### Data block
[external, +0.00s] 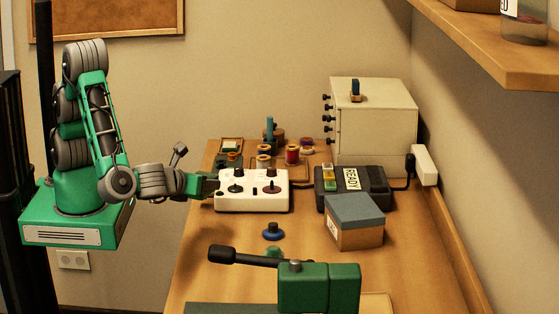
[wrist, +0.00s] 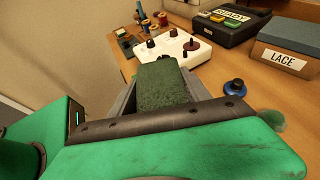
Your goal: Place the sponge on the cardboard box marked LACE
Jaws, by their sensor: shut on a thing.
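My gripper (wrist: 158,95) is shut on the sponge (wrist: 165,84), a dark green block held between its jaws in the wrist view. In the external view my gripper (external: 206,185) is at the table's left side, beside the white control box; the sponge is hard to make out there. The cardboard box marked LACE (external: 356,234) stands right of the middle of the table, with a flat blue-grey lid.
A white control box (external: 252,204) with dark knobs stands by my gripper. A black device marked READY (external: 372,193) sits just behind the LACE box. A blue knob (external: 273,234) stands on the table. A green object with a dark handle (external: 318,287) is in the foreground. Spools stand behind.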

### What you should do
Repeat, character for character, the lines from the one that holds "Your goal: Place" to the final line of the material, inclusive, and no other lines.

### Result of the exercise
Your goal: Place the sponge on the cardboard box marked LACE
Jaws, by their sensor: shut on a thing.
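My gripper (wrist: 158,95) is shut on the sponge (wrist: 165,84), a dark green block held between its jaws in the wrist view. In the external view my gripper (external: 206,185) is at the table's left side, beside the white control box; the sponge is hard to make out there. The cardboard box marked LACE (external: 356,234) stands right of the middle of the table, with a flat blue-grey lid.
A white control box (external: 252,204) with dark knobs stands by my gripper. A black device marked READY (external: 372,193) sits just behind the LACE box. A blue knob (external: 273,234) stands on the table. A green object with a dark handle (external: 318,287) is in the foreground. Spools stand behind.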

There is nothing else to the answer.